Perhaps the reason we get along is due to a lack of sexual tension. When I met Shantell her limbs were tangled in a dense affair (whose aren’t really?) and so mine were on their way. The mating game was suspended and friendship sprouted in its place. Stress-free, one might deem our relationship. Free from the boundaries of scattered emotions and complicated misunderstandings. What things we do disagree on blow over our heads like snowflakes in the wind. We are friends of the easy sort. We can discuss without consequence the intricate details of the world of love, as if what we’re saying we’re not really saying, but only implying. As if at any moment one of us could say, “Ha, just kidding! I never touched him!” and we would laugh off the entire conversation and continue our lives as if the molestation of the heart we’d just discussed was a story and nothing more.
The gang, holmes
Shantell was a gift from another friend, you might say. Kimberly, a deserter some would say; a lover of adventure and seeker of better things, others might say, introduced me to Shantell. You see they’re related and before Kimberly packed her bags and dove into the Californian metropolis, she introduced me to Shantell so that I wouldn’t be left alone in the cold Pacific Northwest. This isn’t to say Kimberly was my only friend, but it is to say she is a very valuable friend. Like Shantell. The kind of friend one needs, devoid of complication. Of course, I’m exaggerating, if the person in question is in fact human, they’re not devoid of complication. But something about the friendship I’ve shared with these two is both safe and comfortable.

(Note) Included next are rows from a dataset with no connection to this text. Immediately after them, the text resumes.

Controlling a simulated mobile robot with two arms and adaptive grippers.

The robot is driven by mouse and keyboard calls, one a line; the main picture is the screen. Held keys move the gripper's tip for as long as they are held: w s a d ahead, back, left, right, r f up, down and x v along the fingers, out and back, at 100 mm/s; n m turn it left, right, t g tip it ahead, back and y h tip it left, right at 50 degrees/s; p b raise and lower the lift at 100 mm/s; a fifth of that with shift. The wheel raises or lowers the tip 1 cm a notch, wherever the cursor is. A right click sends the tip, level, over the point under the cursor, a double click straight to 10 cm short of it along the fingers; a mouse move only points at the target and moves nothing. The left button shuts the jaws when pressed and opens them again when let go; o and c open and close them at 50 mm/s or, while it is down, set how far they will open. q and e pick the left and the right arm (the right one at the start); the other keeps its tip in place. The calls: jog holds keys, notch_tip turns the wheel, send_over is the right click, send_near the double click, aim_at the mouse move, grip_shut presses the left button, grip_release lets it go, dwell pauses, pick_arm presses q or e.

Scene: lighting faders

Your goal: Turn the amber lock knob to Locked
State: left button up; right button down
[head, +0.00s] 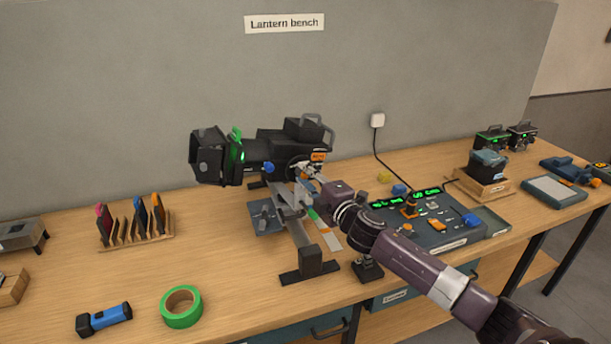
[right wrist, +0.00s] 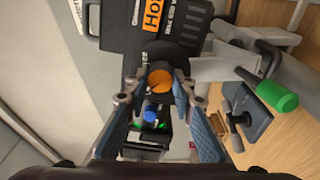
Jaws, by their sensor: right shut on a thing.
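The black lantern (head: 275,148) is mounted on a stand on the bench, with an orange "Hot" label (head: 318,156) on its side. The round amber knob (right wrist: 160,80) shows in the right wrist view, below that label. My right gripper (right wrist: 161,88) is shut on the amber knob, one finger on each side of it. In the head view the right gripper (head: 312,176) is at the lantern's side and I cannot make out the amber knob there. No Locked marking is readable, so I cannot tell the knob's setting. My left gripper is not in view.
A blue knob (right wrist: 151,115) and a green-tipped handle (right wrist: 278,95) are close to the right gripper. A control console (head: 440,226) lies right of the stand. Green tape (head: 181,307), a blue flashlight (head: 104,319) and a filter rack (head: 136,238) stand left.

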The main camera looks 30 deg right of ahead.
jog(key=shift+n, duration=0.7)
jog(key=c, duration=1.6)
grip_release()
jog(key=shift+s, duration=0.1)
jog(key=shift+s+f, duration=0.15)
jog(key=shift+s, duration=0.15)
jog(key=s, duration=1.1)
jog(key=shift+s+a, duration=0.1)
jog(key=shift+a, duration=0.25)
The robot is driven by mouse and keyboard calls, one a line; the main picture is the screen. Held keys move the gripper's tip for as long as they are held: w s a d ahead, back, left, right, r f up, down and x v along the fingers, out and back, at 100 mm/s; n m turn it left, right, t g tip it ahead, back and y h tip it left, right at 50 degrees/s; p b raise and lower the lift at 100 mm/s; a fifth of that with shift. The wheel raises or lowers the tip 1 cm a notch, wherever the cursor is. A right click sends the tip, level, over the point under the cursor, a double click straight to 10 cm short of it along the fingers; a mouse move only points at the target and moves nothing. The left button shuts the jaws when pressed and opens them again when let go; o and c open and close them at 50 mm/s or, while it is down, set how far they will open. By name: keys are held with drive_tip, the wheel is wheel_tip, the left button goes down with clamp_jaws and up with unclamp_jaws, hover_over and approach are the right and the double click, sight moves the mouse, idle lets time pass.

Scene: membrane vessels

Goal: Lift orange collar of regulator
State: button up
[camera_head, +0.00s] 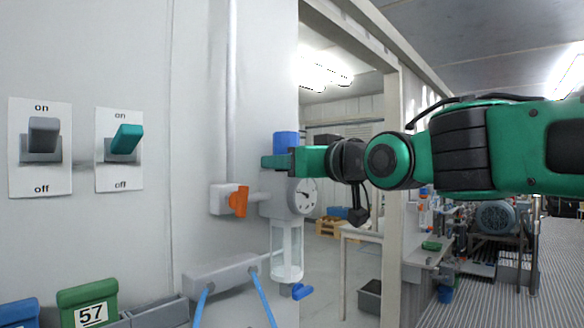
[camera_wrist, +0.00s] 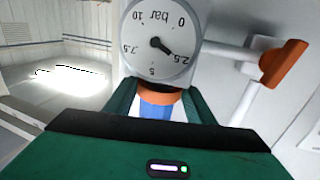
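The regulator has a round pressure gauge (camera_head: 303,196) facing the room, which is close and upside down in the wrist view (camera_wrist: 160,40). Its blue knob (camera_head: 286,140) stands on top and shows again in the wrist view (camera_wrist: 157,113). The orange collar (camera_wrist: 160,97) is a band between the gauge body and the blue knob; in the head view it is hidden behind my gripper. My gripper (camera_head: 277,162) is at collar height, with its two green fingers (camera_wrist: 160,99) on either side of the collar. The finger edges appear very near the collar; whether they press on it is unclear.
An orange valve handle (camera_head: 238,201) sits left of the regulator, on its pipe. A clear filter bowl (camera_head: 287,252) with a blue tap (camera_head: 300,292) hangs below. Wall switches (camera_head: 124,140) are further left. A door frame (camera_head: 391,180) stands right, behind my arm.

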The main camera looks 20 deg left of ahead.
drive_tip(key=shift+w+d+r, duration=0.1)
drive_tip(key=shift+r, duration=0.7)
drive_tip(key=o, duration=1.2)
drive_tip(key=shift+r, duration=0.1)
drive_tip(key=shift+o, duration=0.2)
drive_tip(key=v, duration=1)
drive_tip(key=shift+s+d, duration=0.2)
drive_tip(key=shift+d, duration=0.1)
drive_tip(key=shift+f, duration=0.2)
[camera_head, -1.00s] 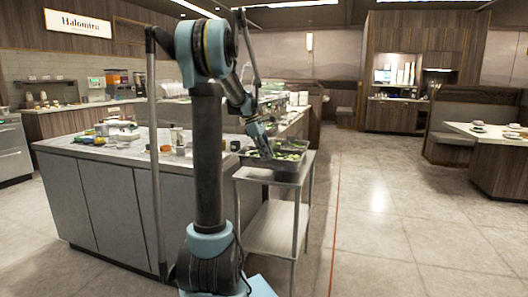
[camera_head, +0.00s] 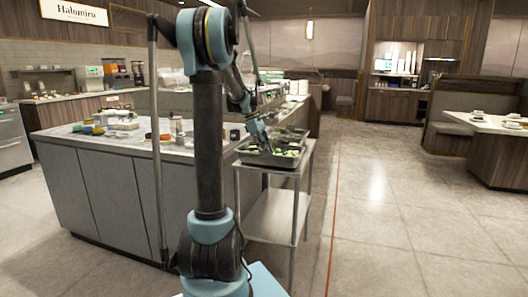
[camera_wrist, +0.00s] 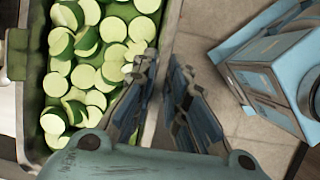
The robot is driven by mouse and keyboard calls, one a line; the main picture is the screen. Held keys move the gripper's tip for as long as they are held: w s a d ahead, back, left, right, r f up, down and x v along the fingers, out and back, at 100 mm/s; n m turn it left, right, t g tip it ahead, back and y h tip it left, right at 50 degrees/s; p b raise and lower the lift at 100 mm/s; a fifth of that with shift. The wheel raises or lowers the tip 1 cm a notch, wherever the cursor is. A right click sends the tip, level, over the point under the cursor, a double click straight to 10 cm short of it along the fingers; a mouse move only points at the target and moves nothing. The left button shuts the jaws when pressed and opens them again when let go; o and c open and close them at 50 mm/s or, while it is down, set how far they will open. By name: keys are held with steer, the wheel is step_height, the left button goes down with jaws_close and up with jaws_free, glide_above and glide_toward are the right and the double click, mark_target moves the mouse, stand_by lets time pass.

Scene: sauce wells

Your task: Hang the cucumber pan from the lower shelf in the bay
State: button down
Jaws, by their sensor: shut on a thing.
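The cucumber pan (camera_head: 270,161) is a grey metal pan of green-rimmed cucumber slices at the top of a metal cart. In the wrist view its long rim (camera_wrist: 173,22) runs between my fingers, and the slices (camera_wrist: 95,70) fill the left side. My gripper (camera_head: 263,149) reaches down to the pan from above. In the wrist view my gripper (camera_wrist: 165,75) is shut on the pan's side wall, one finger inside and one outside. Whether the pan rests on the cart or is slightly raised I cannot tell. The cart's lower shelf (camera_head: 275,215) looks empty. I cannot make out the bay.
Another pan of food (camera_head: 291,132) is just behind the cucumber pan. A long counter (camera_head: 110,160) with containers and bottles stands left of the cart. Open tiled floor (camera_head: 390,220) lies to the right, with booths and a table (camera_head: 490,125) at the far right.

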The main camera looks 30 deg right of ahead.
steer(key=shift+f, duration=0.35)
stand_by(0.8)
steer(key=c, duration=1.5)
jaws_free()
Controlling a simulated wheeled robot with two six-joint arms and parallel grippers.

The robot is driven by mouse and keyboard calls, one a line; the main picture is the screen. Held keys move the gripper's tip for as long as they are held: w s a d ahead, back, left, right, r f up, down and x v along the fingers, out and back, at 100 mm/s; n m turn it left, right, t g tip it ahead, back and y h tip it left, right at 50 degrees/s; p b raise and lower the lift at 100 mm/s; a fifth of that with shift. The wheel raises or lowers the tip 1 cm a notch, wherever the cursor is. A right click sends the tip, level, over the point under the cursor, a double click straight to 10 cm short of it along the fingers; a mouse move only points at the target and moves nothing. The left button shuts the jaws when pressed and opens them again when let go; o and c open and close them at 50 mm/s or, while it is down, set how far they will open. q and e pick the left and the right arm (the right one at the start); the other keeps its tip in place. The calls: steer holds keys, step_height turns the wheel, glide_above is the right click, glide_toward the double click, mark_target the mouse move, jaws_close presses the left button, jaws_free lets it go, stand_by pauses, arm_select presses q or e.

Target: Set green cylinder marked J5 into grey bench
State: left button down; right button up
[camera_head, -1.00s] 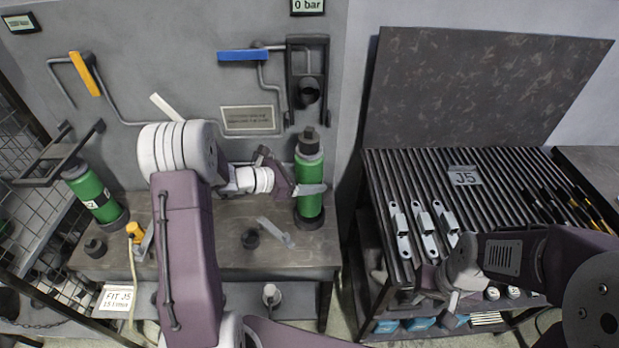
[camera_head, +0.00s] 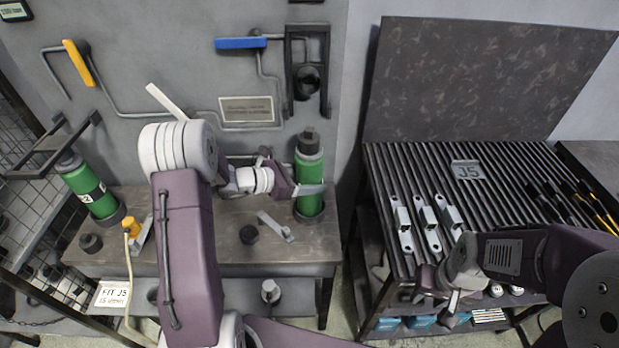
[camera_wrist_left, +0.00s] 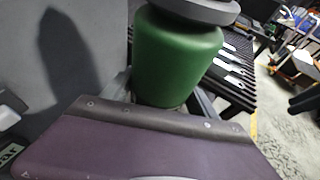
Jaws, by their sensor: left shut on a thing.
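A green cylinder (camera_head: 309,172) with a dark neck and cap stands upright at the right end of the grey bench (camera_head: 215,240). No J5 mark shows on its visible side. A dark ring surrounds its foot; I cannot tell whether it is fully down in it. My left gripper (camera_head: 310,190) is shut on the cylinder's lower half from the left.
Another green cylinder (camera_head: 88,188) leans at the far left. A blue-handled valve (camera_head: 241,43) is above.

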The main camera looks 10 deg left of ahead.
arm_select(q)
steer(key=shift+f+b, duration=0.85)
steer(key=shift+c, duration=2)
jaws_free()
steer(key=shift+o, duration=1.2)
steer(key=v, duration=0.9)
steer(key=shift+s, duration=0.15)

The thing about being a writer is that there are things you must write. Meditations one sits on that must be manifested in the written word. The thing about social writers is that much of this is often related to people the writer knows directly. And so these meditations, lest the writer choose to change names and the like, become a sort of test. A test of friendship, or possibly a validity of said friendship. Fortunately the meditation set before you isn’t much of a revealing or embarrassing one, but there’s still the potential for disagreement. I might find that within a couple hours of submitting this my inbox has two horribly disgruntled emails from Kimberly and Shantell with elaborate details of my misinterpretations and daft assumptions, but this really would discount a good deal of my previous assertions. Precisely why these two girls are my friends are because, if I did receive said emails from them, I would be quite deserving. I would have been an obvious asshole who overstepped his boundaries. Either that or Shantell was listening to Lady Gaga or Britney too loudly as she read this and took their anti-man pop messages a little too seriously. Or maybe Kimberly was placing an order in a catalog and, disinterested in her reading, mistook me for claiming that I now liked Shantell more than her. But here’s the thing about these two: at the briefest of glances they may seem to belong to one of many all-too-commonly applied stereotypes (I confess I was guilty of making completely misguided first impressions of the both of them), but they’re so far from belonging to any of them. Each of them has this view of the world. This view so terribly unique from everyone else’s. One might mistake their interest for inattention, their attention for interest, one might see many things in these girls at first but certainly, one does not see who they truly are. And to claim I truly know either of them would be to claim too much.

I know this much: first impressions are bullshit and good friends are damn invaluable. Moral explicitly stated; time well spent.

9 Responses to “A Lack of Sexual Tension is Sometimes Necessary”

  1. Shantell says:

    Awww! (Is this my Christmas gift?) That’s so sweet! You’re one of a kind Daniel, one of a kind. (Did you get my Gaga lyrics before or after you wrote this?!) Also, I think “tangled in a dense affair” is an understatement, but let’s not revisit unpleasant (read: horribly misguided on my part) things. That picture just made me think of roadside fires and twinkies =P

  2. Daniel Spendlove says:

    I wrote this before I saw your Lady Gaga post. After the movie it was filling my mind with thought so I needed to tell the world. (I wrote it at Shari’s).